How to find the limits of integration for a convolution of pdfs?
As the title suggests. I have been trying to figure this out for a long time now and I'm completely out of ideas.
Say we have two pdfs $f_X(x) = \begin{cases} 1/2 & 0 \le x \le 2 \\ 0 & elsewhere \\ \end{cases} $
and $f_Y(y) = \begin{cases} 1/3 & 0 \le x \le 3 \\ 0 & elsewhere \\ \end{cases}$
Obviously, the random variables $X$ and $Y$ have uniform distributions.
When I attempt to find the sum of these variables by the convolution, I cannot figure out how to work out the limits of the integral. Can anyone explain in detail how it works and possibly provide a general solution for two arbitary random variables?

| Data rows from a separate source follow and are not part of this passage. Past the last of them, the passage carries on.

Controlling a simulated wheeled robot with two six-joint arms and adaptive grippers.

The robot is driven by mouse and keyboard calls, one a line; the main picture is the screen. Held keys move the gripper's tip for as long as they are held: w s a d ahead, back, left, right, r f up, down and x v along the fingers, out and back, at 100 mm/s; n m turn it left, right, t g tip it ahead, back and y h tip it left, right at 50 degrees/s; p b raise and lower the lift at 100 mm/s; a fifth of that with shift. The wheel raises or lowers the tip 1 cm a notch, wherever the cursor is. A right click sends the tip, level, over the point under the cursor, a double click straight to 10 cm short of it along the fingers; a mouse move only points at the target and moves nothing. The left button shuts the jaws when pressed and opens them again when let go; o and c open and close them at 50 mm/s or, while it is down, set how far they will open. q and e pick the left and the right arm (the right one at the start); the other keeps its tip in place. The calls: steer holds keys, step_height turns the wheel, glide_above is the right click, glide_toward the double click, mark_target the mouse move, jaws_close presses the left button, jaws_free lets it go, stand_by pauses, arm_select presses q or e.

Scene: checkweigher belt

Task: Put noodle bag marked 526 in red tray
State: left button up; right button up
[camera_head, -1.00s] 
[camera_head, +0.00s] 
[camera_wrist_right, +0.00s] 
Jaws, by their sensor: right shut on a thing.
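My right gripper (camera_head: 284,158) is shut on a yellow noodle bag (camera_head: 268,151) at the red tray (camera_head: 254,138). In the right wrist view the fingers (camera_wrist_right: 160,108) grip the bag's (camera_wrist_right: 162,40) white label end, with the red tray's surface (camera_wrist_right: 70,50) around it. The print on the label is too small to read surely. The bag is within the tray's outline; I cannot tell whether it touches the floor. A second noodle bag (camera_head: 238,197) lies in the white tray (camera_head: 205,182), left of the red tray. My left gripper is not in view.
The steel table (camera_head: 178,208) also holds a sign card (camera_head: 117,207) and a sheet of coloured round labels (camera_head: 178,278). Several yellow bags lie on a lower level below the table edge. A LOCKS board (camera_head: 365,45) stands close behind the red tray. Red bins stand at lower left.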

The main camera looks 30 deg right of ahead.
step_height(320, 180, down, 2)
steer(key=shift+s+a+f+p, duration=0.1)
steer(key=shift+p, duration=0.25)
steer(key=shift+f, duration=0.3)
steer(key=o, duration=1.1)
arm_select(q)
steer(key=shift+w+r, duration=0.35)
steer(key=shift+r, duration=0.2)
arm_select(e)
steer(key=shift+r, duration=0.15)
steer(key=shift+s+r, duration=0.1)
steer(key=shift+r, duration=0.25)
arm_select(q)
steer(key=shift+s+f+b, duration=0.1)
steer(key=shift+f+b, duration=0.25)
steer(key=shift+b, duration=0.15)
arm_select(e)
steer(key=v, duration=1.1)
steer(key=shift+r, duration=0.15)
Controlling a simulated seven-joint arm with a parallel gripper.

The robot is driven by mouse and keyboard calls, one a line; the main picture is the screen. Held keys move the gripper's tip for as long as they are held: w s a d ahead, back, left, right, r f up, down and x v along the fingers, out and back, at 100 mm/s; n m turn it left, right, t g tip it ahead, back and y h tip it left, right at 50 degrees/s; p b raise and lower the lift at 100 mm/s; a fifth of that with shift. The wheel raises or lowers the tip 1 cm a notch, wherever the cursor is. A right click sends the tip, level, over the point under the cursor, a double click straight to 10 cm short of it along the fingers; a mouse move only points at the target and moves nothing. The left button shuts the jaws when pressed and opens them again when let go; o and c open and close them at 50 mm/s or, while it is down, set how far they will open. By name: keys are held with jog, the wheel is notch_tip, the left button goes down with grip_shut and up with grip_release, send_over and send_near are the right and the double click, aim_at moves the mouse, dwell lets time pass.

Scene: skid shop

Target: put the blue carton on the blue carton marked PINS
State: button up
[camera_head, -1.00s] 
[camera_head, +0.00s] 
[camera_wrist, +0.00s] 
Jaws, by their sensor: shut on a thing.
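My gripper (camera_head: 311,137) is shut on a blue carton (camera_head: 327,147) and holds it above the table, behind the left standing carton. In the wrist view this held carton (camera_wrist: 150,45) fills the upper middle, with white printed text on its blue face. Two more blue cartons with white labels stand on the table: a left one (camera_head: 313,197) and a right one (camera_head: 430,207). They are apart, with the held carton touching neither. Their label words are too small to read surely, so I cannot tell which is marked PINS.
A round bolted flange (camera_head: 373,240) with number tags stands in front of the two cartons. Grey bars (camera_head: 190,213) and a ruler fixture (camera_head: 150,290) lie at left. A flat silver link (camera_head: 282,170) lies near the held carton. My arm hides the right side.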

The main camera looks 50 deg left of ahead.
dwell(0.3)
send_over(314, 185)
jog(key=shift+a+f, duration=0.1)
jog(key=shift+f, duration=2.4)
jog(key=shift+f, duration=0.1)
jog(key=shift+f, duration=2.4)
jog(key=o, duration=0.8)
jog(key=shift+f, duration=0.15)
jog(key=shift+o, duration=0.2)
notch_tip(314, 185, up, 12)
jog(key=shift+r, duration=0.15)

EDIT: the convolution formula is given by $f_Z(z) = \int_{-\infty}^{\infty} f_X(x)f_Y(z-x) dx$
Solution 1:
You are simply integrating over the joint support -- that is: where both functions are not zero.
$$\begin{align}f_Z(z)&=\int_{0\leq x\leq 2,0\leq z-x\leq 3}\tfrac 16\,\mathrm dx\\[1ex]&=\mathbf 1_{0\leq z\leq5}\int_{\max\{0,z-3\}\leq x\leq\min\{2,z\}}\tfrac 16\,\mathrm dx \\[3ex]&=\dfrac{1}{6}\cdot\begin{cases}\underline{\phantom{z\qquad}} &:& 0\leq z\lt 2\\\underline{\phantom{2\qquad}}&:& 2\leq z\lt 3\\\underline{\phantom{5-z~}}&:& 3\leq z\leq 5\\0&:&\text{elsewhere}\end{cases} \end{align}$$
Solution 2:
Hints:
- Figure out the range of values that $Z=X+Y$ can take on. Write down that $f_Z(z)$ for all $z$ outside the range you found.
- Pick a number (say $1.12$) from the range found in Step 1.
- Write the convolution integral $\displaystyle f_Z(1.12) = \int_{-\infty}^\infty f_X(x)f_Y(1.12-x) \,\mathrm dx.$
- Notice that as $x$ sweeps from $-\infty$ to $\infty$, $f_X(x)$ has value $0$ everywhere except when $x\in [0,2]$ (where it has value $\frac 12$) and so the integral in Step 3 can be simplified to $$f_Z(1.12) = \int_{0}^2 \frac 12f_Y(1.12-x) \,\mathrm dx.$$
- Notice that as $x$ from $-\infty$ to $\infty$, $f_Y(1.12-x)$ has value $0$ everywhere except when $1.12-x\in [0,3]$, that is, when $x\in [-2.88,1.12]$, and in this interval, $f_Y(1.12-x)$ has value $\frac 13$. Hence, the integral in Step 4 can be further simplified to $$f_Z(1.12) = \int_{0}^{1.12} \frac 12\cdot \frac 13 \,\mathrm dx.$$
- Evaluate the integral in Step 5 to get the value of $f_Z(1.12)$.
- Return to Step 2 to pick another number and repeat the whole process until you are sick and tired of the drudgery involved.
If you work carefully and systematically, writing down all results, after a while, you might observe a trend resulting in an "Hey Ma, I think I am beginning to see a pattern here!" moment, and be able to write down expressions (a.k.a. formulas) for $f_Z(z)$ that apply depending on the value of $z$. Be warned: there are three different formulas that you ought be coming up with and if you find fewer (or more!), you have done something wrong somewhere.